Immigration sweeps by ICE hit Southern California

By KATE MORRISSEY
October 01, 2018

Immigration and Customs Enforcement officers arrested 84 people across San Diego County in a large-scale enforcement operation over the past two weeks.

ICE reported similar enforcement efforts across the country. ICE officers arrested 150 people around Los Angeles, 98 people in North Texas and Oklahoma, 105 in Michigan and Ohio and 83 in Wisconsin.

The timing of these operations was coincidental and not a coordinated effort, according to Gregory Archambeault, director of San Diego’s ICE field office.

“Our operations teams are out there on a daily basis targeting these folks,” Archambeault said. “If we get a backlog of cases, we’ll try to crack down a little bit and put more resources toward it so we can arrest these folks.”

It took a few weeks to plan the most recent operation, he said.

He attributed some of ICE’s case backlog to people who were released from jail instead of being turned over to the agency because of a California law that limits cooperation between local law enforcement and immigration officials. Twenty-two of the people arrested in the San Diego County operation, about 26%, fell into that category, he said.

About 30% of those arrested — 25 people — had criminal convictions, ICE said. And 55%— 46 people — had been ordered deported and either hadn’t left the U.S. or had been removed and came back.

“They had their day in court and failed to leave the country,” Archambeault said. “We’re going to continue targeting those people.”

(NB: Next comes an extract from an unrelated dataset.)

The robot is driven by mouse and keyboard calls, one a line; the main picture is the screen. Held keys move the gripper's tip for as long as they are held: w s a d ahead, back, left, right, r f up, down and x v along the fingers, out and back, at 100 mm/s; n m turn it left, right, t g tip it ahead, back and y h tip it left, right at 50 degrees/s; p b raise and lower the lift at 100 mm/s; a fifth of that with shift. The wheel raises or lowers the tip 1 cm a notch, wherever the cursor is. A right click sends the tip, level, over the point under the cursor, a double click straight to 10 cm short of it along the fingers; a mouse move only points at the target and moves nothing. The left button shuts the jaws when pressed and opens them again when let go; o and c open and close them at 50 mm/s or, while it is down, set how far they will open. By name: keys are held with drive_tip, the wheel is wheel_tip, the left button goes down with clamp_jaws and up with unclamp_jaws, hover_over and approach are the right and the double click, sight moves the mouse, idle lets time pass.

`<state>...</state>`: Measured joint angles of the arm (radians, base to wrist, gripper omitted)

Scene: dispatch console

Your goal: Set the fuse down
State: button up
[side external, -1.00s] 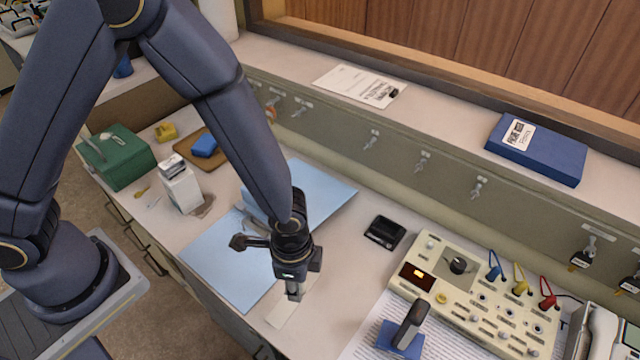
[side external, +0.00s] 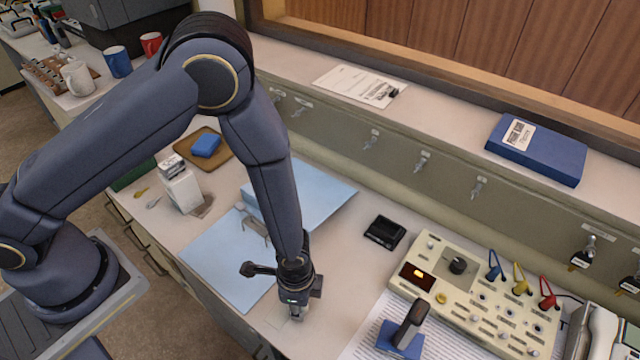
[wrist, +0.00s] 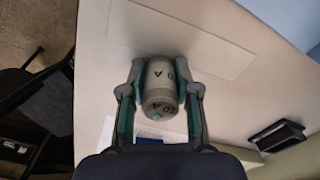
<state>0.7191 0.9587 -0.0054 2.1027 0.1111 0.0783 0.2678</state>
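The fuse (wrist: 160,88) is a grey cylinder with dark lettering, seen in the wrist view between the two fingers of my gripper (wrist: 160,75). The fingers are closed in on its two sides. In the side view my gripper (side external: 297,312) points down, low over the front part of the counter, and mostly hides the fuse. I cannot tell whether the fuse touches the counter. A pale rectangular strip (wrist: 184,40) lies on the counter just beyond the fuse in the wrist view.
A light blue mat (side external: 225,262) lies left of my gripper. A small black box (side external: 384,232) stands behind it to the right. A cream control panel (side external: 470,300) and a black handle on a blue base (side external: 400,340) are to the right. The counter's front edge is close.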

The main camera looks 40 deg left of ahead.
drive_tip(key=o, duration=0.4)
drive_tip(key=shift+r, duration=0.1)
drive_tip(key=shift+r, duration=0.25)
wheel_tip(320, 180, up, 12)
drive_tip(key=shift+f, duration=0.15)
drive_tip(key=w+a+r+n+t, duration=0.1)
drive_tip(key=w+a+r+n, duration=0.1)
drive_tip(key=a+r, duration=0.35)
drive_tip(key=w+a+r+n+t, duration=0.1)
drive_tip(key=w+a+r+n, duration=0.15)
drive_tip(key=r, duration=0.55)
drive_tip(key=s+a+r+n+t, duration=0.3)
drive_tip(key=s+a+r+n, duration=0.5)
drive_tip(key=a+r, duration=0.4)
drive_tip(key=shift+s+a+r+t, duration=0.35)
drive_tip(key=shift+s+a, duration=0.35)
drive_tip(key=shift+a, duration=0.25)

Two of the people arrested were not targets of the operation, Archambeault said. They were collateral arrests, meaning that ICE officers found them while looking for someone else and found that they were in the U.S. without authorization.

Most of those arrested were from Mexico, Archambeault said, and people from Brazil, China, El Salvador, Guatemala, Honduras, Vietnam, Israel and Yemen were among those arrested.

In the agency’s announcement about the operation’s results, ICE highlighted the criminal histories of three people taken into custody, including a 38-year-old man from Mexico who has been removed from the U.S. four times. His criminal convictions include drug trafficking and driving under the influence, ICE said.

The man was charged with illegal reentry and will be prosecuted in federal criminal court. Two others arrested during the operation will be prosecuted, Archambeault said.